Two events are giving rise to this. On November 7, in Oklahoma City, Jeremy Moore was murdered by gunshot. I can’t remember if I met Jeremy or not. He was our son-in-law’s roommate for some of his college time, and was in his and our daughter’s wedding party. So I know I saw Jeremy, but may never have met him. Why was he murdered? The circumstances were he was delivering pizza as a second job, trying to support his girlfriend and their nine-day old child, having just bought a house and about to make their first payment. He took a delivery to a certain apartment complex. The apartment turned out to be empty, and someone(s) was waiting in the shadows and gunned him down. Police don’t know the reason; possibly robbery, though everyone knows (or should know) delivery men carry almost no money; possibly gang related—not that Jeremy was in a gang, but that he was the random target of someone who had to kill someone as a gang initiation; possibly simple depravity, someone out for kicks. My son-in-law blogged about it a couple of times here.

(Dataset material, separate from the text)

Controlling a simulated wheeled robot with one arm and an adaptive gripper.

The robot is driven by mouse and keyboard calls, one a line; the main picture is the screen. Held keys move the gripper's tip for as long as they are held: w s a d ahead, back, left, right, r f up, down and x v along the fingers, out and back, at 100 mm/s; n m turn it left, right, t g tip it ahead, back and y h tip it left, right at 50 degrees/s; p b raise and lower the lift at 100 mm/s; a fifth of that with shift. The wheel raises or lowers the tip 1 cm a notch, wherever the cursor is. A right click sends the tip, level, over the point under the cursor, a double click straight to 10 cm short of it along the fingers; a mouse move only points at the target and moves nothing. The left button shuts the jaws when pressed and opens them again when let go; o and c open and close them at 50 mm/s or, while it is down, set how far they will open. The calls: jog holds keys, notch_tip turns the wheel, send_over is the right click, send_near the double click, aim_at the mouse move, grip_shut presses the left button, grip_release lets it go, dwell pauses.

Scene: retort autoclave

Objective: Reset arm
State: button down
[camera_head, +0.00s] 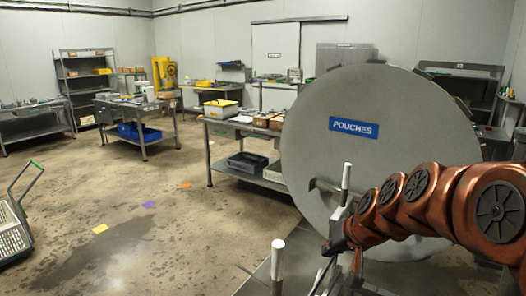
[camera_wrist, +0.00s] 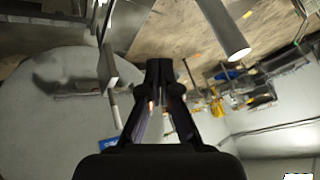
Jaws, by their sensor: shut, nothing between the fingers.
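My copper-coloured arm reaches in from the right of the head view, and its gripper (camera_head: 337,245) is by the lower edge of a large round grey door. The door (camera_head: 375,165) carries a blue POUCHES label. In the wrist view my black gripper (camera_wrist: 160,68) points away from the camera with its fingers together and nothing held. The door (camera_wrist: 45,110) fills the left of that view. I cannot tell whether the gripper touches the door or its handle.
Two white-capped upright posts (camera_head: 278,262) stand close to the gripper. A steel table with a yellow-lidded box (camera_head: 221,109) stands behind the door's left edge. A cart with a basket (camera_head: 12,235) is at the far left. The wet floor (camera_head: 140,210) between is mostly clear.

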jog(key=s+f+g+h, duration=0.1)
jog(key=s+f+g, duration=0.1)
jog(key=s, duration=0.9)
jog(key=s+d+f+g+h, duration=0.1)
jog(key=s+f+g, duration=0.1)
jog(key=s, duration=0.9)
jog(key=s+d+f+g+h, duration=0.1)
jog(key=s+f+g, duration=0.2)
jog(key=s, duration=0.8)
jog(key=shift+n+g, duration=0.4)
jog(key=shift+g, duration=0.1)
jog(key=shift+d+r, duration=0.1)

The other event was learning yesterday that a young couple in our church in Bentonville are getting a divorce. This couple was one that got the “cart before the horse” in terms of intimacy, but yet had married, had two children, and had become fairly regular attenders at church, even linking in with a life group, and having loving, supportive parents from at least one side. I know the pressure on young couples is great these days, and the chances of failure of any marriage is around 50 percent, but this was one couple which, despite a start with questionable circumstances, I really thought was going to make it.
One young widow and fatherless child due to a tragedy; two children in a broken home due to whatever the circumstances were, but also a tragedy. This is emblematic of the brokenness of our American society. I have heard, but have not verified, that statistics show children are least at risk when they grow up with a mother and a father in a loving home, not even necessarily a Christian home. This gives me pause to wonder: what is the church doing, and what am I doing, to interrupt this brokenness? Maybe my concern about politics—who gets elected, what policies they represent, how they will protect American sovereignty—is misplaced. As would be the church’s. Maybe I should just be thinking about what I and my church can do to help prevent tragedies such as these two.
Something to think about.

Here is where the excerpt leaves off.